A conscientização da importância da ética como ferramenta social obviamente representou um progresso no sentido em que deu aos indivíduos uma espécie de pluralidade de perspectiva social. Por outro lado essa incorporação de valores éticos naturalmente parece ter legitimado uma forma mais estúpida, e eu diria mais recorrente, de invocar valores morais no sentido de expor as falhas do outro.
Na excelente adaptação cinematográfica da obra, lançada em 2008 – com a vencedora do Oscar, Kate Winslet no papel de Hanna Schmitz, existe uma cena - que não existe no livro - onde a personagem de Hanna faz um comentário negativo sobre uma passagem da obra “O amante de Lady Chaterley”. O interessante é que ela vê a descrição bruta que o autor faz do ato sexual como algo repulsivo e vergonhoso, como se aquilo não fizesse parte da sua realidade. A própria personagem alimenta a hipocrisia social de condenar no outro aquilo que faz na sua intimidade. É como se a moral funciona-se como um escudo onde não apenas se espelha a “imoralidade” alheia, mas também se oculta à própria “imoralidade”.
A primeira questão polemica do texto é o relacionamento de Hanna com um garoto adolescente. Para a maioria dos leitores esse relacionamento desencadeia um processo de desconstrução do caráter de Hanna justamente porque explora, num primeiro momento, o julgamento moral de cada um. A imagem de uma pervertida sexual é logo invocada sem que se preocupe com uma avaliação mais criteriosa. Basicamente é aquela velha história de “a primeira impressão é a que fica”. Essa pré elaboração de uma opinião a partir de um único fato é tão forte que quando a personagem começa a ser julgada por crimes de guerra ela praticamente já foi condenada moralmente pela maioria dos leitores.
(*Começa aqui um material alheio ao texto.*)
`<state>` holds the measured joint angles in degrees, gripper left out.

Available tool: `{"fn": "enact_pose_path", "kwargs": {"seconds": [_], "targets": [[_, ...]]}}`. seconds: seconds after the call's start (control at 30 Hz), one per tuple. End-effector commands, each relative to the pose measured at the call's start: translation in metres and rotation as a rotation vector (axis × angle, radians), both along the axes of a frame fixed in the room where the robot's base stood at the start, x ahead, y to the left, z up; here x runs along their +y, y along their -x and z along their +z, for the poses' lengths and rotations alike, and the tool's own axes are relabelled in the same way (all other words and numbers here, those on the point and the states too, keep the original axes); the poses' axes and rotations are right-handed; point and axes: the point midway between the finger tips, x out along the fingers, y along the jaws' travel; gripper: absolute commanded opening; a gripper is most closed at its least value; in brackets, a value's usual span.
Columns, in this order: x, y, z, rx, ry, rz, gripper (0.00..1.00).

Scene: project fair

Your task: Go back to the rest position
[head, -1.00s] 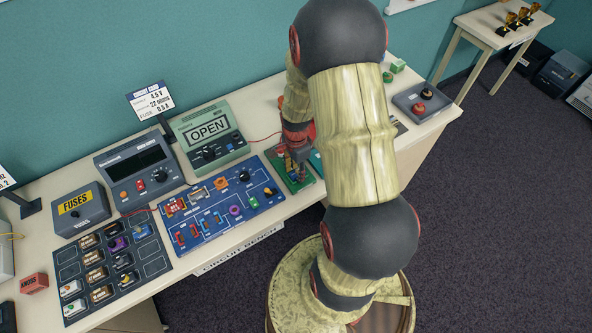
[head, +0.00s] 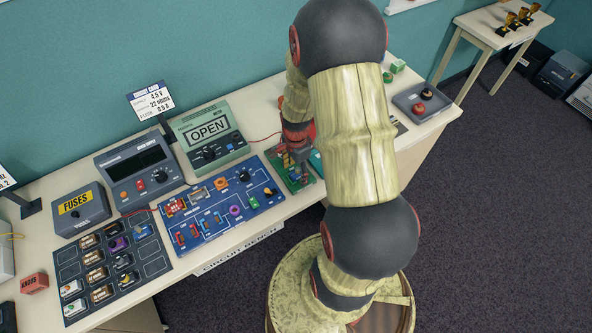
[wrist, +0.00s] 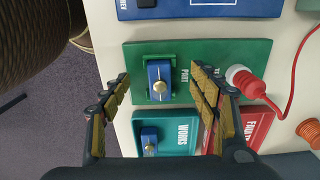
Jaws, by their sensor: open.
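My gripper (wrist: 165,110) shows in the wrist view with its two fingers spread apart and nothing between the pads. It is above a green board (wrist: 205,57) that bears a blue block with a brass knob (wrist: 159,82). In the head view my gripper (head: 298,153) hangs at the right end of the bench's row of panels, over the green board (head: 287,173). My arm hides part of the bench there. The height of the fingertips above the block is hard to tell.
A red plug with a cable (wrist: 245,81) lies right of the fingers. A teal tray (wrist: 178,137) and a red tray (wrist: 256,127) are near. The blue circuit board (head: 215,207), meter reading OPEN (head: 213,135) and fuse box (head: 80,209) stand left. Dark floor (head: 500,200) is clear at right.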

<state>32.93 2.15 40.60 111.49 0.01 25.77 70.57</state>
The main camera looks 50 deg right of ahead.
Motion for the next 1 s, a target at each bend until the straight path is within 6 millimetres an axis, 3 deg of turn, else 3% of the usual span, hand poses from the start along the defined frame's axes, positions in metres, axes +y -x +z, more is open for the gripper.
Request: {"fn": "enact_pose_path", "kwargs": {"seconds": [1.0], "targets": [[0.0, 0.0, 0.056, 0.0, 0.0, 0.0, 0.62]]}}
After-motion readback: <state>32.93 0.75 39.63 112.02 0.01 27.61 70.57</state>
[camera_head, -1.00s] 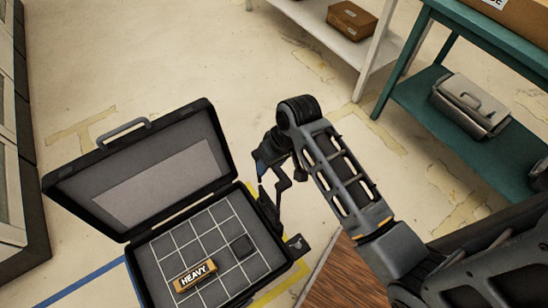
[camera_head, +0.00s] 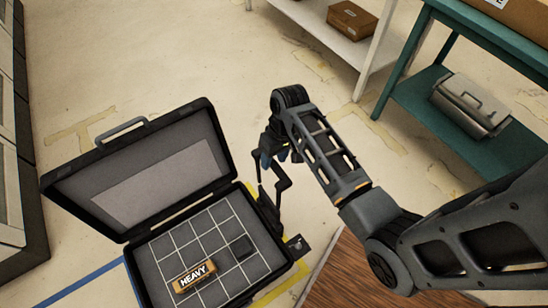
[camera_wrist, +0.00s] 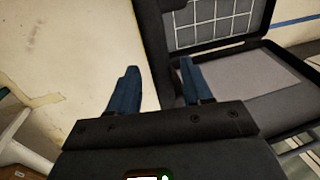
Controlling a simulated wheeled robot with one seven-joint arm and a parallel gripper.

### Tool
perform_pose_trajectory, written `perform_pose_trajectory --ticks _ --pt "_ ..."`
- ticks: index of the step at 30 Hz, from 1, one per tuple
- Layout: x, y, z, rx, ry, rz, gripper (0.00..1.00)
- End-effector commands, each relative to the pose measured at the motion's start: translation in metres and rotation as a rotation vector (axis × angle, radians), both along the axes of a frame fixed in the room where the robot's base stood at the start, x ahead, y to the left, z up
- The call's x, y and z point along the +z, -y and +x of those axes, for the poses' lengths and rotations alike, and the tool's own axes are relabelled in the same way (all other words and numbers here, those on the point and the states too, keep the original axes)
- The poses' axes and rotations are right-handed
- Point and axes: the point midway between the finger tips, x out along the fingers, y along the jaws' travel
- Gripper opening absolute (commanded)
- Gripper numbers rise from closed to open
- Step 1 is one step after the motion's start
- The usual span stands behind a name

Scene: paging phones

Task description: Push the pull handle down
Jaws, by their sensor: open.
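An open black case (camera_head: 140,262) lies on the floor at the left of the head view, its lid tilted back. The handle is not clear there.
The lid has a grey carry handle (camera_head: 122,133). A teal shelf (camera_head: 400,105) and a white shelf (camera_head: 340,50) stand at the upper right. The floor between is clear.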

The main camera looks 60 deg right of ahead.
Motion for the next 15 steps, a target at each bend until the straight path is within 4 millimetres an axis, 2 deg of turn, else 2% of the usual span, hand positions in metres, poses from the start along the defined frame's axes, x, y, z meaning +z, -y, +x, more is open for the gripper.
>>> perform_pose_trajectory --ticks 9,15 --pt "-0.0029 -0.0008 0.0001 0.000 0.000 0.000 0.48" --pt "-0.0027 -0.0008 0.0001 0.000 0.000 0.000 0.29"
O julgamento que o leitor submete Hanna se encontra atrelado a uma avaliação moral do comportamento. A pratica precede a norma jurídica. O fato de se contar atualmente com leis que restringem o comportamento entre adultos e adolescentes para alem dos limites sexuais significa que esse tipo de relacionamento já existia no passado. A responsável por empurrar esse tipo de relação para a esfera do reprovável é a aceitação da ética.
Hanna Schmitz é a imagem daquilo que toda sociedade busca: um culpado. Sempre se buscam exemplos daquilo que se reprova como se o que é considerado certo só fosse plenamente compreendido se fosse confrontado com seu conceito antagônico. Ambivalência é a palavra que define hoje a construção de um conceito que não é considerado isoladamente, mas sempre em relação ao seu contrario. Um conceito é sempre aceito como uma unidade, mas sempre se expressa de forma dialética.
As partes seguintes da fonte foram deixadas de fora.